***** Material for this task *****
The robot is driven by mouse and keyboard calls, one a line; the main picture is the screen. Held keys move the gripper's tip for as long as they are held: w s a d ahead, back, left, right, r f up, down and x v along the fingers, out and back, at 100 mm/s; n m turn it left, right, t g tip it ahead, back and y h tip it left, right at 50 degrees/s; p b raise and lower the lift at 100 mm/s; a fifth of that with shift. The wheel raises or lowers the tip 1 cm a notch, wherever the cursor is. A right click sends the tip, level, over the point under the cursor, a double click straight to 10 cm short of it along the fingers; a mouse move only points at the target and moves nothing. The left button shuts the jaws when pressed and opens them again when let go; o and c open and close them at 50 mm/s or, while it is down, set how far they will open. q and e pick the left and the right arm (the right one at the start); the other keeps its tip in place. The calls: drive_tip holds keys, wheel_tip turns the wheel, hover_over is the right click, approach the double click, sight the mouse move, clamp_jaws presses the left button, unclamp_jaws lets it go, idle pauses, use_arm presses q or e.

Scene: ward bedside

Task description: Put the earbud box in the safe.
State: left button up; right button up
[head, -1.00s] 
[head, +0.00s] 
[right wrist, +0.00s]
*****
***** Material for this task *****
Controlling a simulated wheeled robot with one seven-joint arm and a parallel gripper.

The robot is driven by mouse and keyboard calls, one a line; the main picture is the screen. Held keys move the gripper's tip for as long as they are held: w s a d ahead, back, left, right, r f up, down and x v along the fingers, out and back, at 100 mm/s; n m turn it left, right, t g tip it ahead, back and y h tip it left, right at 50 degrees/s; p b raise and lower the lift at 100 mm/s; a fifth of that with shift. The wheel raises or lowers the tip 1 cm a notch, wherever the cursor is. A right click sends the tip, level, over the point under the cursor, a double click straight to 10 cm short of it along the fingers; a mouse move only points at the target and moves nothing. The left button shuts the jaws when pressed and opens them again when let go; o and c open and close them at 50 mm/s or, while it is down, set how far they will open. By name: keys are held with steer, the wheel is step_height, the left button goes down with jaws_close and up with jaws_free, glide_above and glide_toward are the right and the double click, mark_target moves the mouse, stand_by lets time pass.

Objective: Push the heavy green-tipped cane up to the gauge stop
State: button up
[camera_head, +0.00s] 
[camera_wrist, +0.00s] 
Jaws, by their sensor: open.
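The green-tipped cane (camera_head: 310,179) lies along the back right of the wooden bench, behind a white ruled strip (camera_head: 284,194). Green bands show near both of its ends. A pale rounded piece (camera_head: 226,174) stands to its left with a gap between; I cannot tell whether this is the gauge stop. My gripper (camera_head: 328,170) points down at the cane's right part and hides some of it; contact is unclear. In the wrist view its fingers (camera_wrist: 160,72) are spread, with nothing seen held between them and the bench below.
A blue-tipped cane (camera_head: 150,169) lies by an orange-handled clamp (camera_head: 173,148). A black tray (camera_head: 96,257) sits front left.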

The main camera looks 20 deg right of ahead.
*****
▶ [What is being asked]: From the data above, copy each line that holds "State".

▶ [Expected output]:
State: left button up; right button up
State: button up

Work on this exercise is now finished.